O v. 36 é o elo de ligação entre os vv. 27-55 e 37-42. É o resumo dos vv. 27-35 e mostra o objetivo e a possibilidade dos vv. 37-42.

Mesmo sendo cortada parte das duas unidades citadas, a perícope Lc 6.36-42 tem o seu sentido completo, que podemos definir como segue: A misericórdia de Deus leva os seus discípulos a serem misericordiosos no convívio com os outros.

As palavras do Sermão da Planície foram dirigidas por Jesus a seus discípulos.

III — Exegese

V. 36: O Pai é misericordioso.Trata-se aqui de uma verdade bíblica que expressa uma das qualidades da santidade de Deus. Como Lv 19.2 pede que sejamos santos, porque Deus é santo, assim coloca: O Pai é misericordioso, por isso os seus também são misericordiosos. O motivo de amar os semelhantes está baseado na misericórdia de Deus. Ser misericordioso pertence ao ser de Deus: Deus é aquele que se compadece. Por ser Deus misericordioso, amor e misericórdia devem fazer parte do ser e viver dos seus discípulos. Pois quem foi aceito por Deus em sua misericórdia, não pode mais deixar de ser misericordioso no seu agir para com os outros. Misericórdia é uma qualidade da vida cristã, que encontra sua raiz em Deus, que demonstrou-a na pessoa de Jesus Cristo.
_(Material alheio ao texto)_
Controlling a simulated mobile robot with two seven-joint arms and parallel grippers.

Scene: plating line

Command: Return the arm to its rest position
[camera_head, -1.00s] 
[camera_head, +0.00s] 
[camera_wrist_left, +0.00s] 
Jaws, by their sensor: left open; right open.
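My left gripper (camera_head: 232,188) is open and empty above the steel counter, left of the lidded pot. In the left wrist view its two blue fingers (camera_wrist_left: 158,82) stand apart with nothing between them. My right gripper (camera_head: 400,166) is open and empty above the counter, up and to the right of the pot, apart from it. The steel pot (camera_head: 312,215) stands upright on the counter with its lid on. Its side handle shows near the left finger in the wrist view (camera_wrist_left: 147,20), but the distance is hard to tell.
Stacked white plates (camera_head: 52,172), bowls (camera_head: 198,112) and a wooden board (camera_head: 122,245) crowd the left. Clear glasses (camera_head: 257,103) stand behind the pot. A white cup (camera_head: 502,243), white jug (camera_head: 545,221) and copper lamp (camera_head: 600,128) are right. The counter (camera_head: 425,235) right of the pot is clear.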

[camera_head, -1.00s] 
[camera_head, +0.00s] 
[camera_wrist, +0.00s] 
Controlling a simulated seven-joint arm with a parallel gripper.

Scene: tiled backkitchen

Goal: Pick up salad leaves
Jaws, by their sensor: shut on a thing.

Vv. 37-38: Estes versículos querem ser compreendidos a partir do v.36. É mostrado num exemplo o que é ser misericordioso. O discípulo não está aí para julgar e condenar, mas para perdoar. Não se trata aqui do julgamento no tribunal, mas do conviver dos discípulos de Jesus. O julgamento e a condenação no seio da comunidade cristã iriam colocarem dúvida a validade da misericórdia de Deus. Entretanto, se na comunidade cristã for exercitado o julgar e o condenar, isto teria como consequência o julgar de Deus em relação à comunidade (compare Mt 7.1-5). Os discípulos de Jesus que julgam e condenam, mas que ao mesmo tempo vivem da misericórdia de Deus, precisam estar conscientes que Deus também julgará e condenará. Por isso, viver da misericórdia de Deus é perdoar. Cabe aqui a comparação com as palavras de Mt 19.21-35 - o credor incompassivo. As palavras do v. 38 reforçam esta atitude cristã: não condenar e julgar, mas perdoar, libertar, dar. Quanto mais os discípulos viverem no perdão, mais experimentarão a misericórdia de Deus. Este recompensa a misericórdia vivida: quem mais dá, mais recebe.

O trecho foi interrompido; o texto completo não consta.